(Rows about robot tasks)
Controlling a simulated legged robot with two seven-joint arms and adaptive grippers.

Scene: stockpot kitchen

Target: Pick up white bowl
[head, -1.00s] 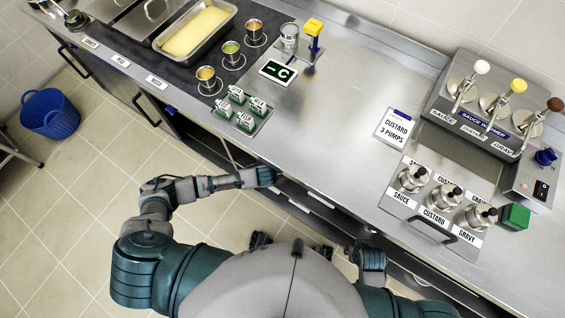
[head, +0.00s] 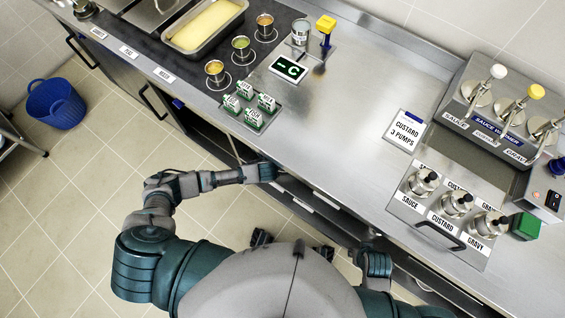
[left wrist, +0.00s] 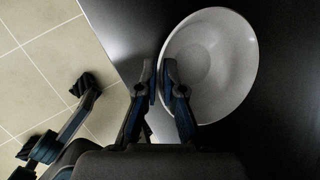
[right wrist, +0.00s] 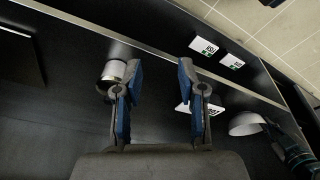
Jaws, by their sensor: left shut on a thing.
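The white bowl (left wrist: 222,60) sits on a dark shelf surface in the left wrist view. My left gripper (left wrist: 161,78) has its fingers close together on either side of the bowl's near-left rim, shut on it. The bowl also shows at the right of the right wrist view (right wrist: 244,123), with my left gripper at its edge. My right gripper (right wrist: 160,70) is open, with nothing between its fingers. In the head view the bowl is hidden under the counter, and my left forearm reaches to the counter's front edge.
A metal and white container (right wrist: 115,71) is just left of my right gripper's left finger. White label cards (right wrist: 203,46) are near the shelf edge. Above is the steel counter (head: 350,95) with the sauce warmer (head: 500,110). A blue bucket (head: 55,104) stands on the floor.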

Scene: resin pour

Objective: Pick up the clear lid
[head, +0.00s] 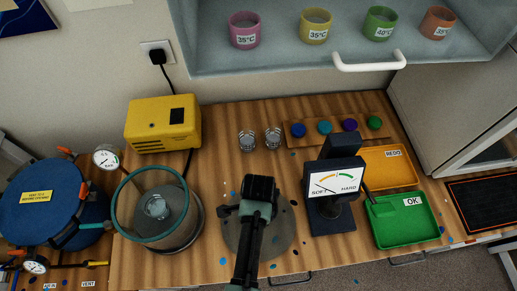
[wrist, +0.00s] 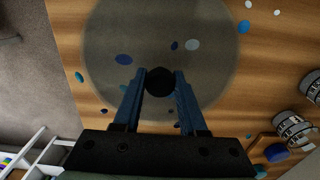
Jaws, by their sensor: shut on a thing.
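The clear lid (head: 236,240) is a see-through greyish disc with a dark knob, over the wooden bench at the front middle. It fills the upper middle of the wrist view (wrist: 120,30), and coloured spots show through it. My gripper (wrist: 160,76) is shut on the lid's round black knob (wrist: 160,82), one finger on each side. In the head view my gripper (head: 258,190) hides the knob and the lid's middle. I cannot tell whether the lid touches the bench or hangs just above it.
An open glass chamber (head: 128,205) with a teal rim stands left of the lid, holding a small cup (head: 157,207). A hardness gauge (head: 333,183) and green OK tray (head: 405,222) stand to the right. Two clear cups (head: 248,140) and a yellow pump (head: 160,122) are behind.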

Aim of the exercise: Repeat each entry exactly. Pictures do not belong in the copy.

Correct result:
Controlling a simulated legged robot with two seven-joint arms and adaptive grippers.

Scene: stockpot kitchen

Target: Pick up white bowl
[head, -1.00s] 
[head, +0.00s] 
[left wrist, +0.00s] 
[right wrist, +0.00s] 
Jaws, by their sensor: left shut on a thing.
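The white bowl (left wrist: 222,60) sits on a dark shelf surface in the left wrist view. My left gripper (left wrist: 161,78) has its fingers close together on either side of the bowl's near-left rim, shut on it. The bowl also shows at the right of the right wrist view (right wrist: 244,123), with my left gripper at its edge. My right gripper (right wrist: 160,70) is open, with nothing between its fingers. In the head view the bowl is hidden under the counter, and my left forearm reaches to the counter's front edge.
A metal and white container (right wrist: 115,71) is just left of my right gripper's left finger. White label cards (right wrist: 203,46) are near the shelf edge. Above is the steel counter (head: 350,95) with the sauce warmer (head: 500,110). A blue bucket (head: 55,104) stands on the floor.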

Scene: resin pour

Objective: Pick up the clear lid
[head, +0.00s] 
[wrist, +0.00s] 
Jaws, by their sensor: shut on a thing.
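The clear lid (head: 236,240) is a see-through greyish disc with a dark knob, over the wooden bench at the front middle. It fills the upper middle of the wrist view (wrist: 120,30), and coloured spots show through it. My gripper (wrist: 160,76) is shut on the lid's round black knob (wrist: 160,82), one finger on each side. In the head view my gripper (head: 258,190) hides the knob and the lid's middle. I cannot tell whether the lid touches the bench or hangs just above it.
An open glass chamber (head: 128,205) with a teal rim stands left of the lid, holding a small cup (head: 157,207). A hardness gauge (head: 333,183) and green OK tray (head: 405,222) stand to the right. Two clear cups (head: 248,140) and a yellow pump (head: 160,122) are behind.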

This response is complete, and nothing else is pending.